*What is required*:
Go through the listing and copy every line word for word.
----------
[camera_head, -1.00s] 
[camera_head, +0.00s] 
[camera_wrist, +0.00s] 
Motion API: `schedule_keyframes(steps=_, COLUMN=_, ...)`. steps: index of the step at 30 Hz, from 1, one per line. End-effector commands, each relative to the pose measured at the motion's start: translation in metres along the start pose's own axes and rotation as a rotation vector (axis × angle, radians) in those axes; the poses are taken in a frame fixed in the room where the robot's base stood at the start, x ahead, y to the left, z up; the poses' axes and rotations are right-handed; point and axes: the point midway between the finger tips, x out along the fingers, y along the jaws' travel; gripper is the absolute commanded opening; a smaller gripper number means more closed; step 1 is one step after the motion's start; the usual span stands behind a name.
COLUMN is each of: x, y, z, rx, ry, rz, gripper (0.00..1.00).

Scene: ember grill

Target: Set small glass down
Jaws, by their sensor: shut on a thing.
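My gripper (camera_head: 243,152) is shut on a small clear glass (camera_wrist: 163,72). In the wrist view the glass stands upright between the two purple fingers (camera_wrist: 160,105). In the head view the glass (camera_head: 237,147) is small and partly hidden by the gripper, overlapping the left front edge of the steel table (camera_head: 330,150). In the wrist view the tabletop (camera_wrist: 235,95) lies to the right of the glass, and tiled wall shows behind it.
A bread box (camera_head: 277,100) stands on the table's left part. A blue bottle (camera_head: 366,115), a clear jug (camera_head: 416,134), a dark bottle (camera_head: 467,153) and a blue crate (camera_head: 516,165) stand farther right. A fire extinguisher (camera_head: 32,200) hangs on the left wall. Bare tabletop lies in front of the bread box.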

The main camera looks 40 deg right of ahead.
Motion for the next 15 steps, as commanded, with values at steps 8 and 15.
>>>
----------
*Complete response*:
[camera_head, -1.00s] 
[camera_head, +0.00s] 
[camera_wrist, +0.00s] 
Motion API: `schedule_keyframes(steps=_, COLUMN=_, ...)`. steps: index of the step at 30 Hz, from 1, one per line. End-effector commands, each relative to the pose measured at the motion's start: translation in metres along the start pose's own axes and rotation as a rotation vector (axis × angle, radians) in those axes; the poses are taken in a frame fixed in the room where the robot's base stood at the start, x ahead, y to the left, z up; the poses' axes and rotations are right-handed; point and axes: the point midway between the finger tips, x out along the fingers, y along the jaws' travel; gripper is the absolute commanded opening; a smaller gripper number means more closed; step 1 is one step after the motion's start; the usual span stands behind a name.
COLUMN is each of: x, y, z, rx, ry, rz, gripper (0.00..1.00).

Scene: ember grill

Target: Set small glass down
Jaws, by their sensor: shut on a thing.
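My gripper (camera_head: 243,152) is shut on a small clear glass (camera_wrist: 163,72). In the wrist view the glass stands upright between the two purple fingers (camera_wrist: 160,105). In the head view the glass (camera_head: 237,147) is small and partly hidden by the gripper, overlapping the left front edge of the steel table (camera_head: 330,150). In the wrist view the tabletop (camera_wrist: 235,95) lies to the right of the glass, and tiled wall shows behind it.
A bread box (camera_head: 277,100) stands on the table's left part. A blue bottle (camera_head: 366,115), a clear jug (camera_head: 416,134), a dark bottle (camera_head: 467,153) and a blue crate (camera_head: 516,165) stand farther right. A fire extinguisher (camera_head: 32,200) hangs on the left wall. Bare tabletop lies in front of the bread box.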

The main camera looks 40 deg right of ahead.
Motion for the next 15 steps, as commanded, with values at steps 8 and 15.
>>>

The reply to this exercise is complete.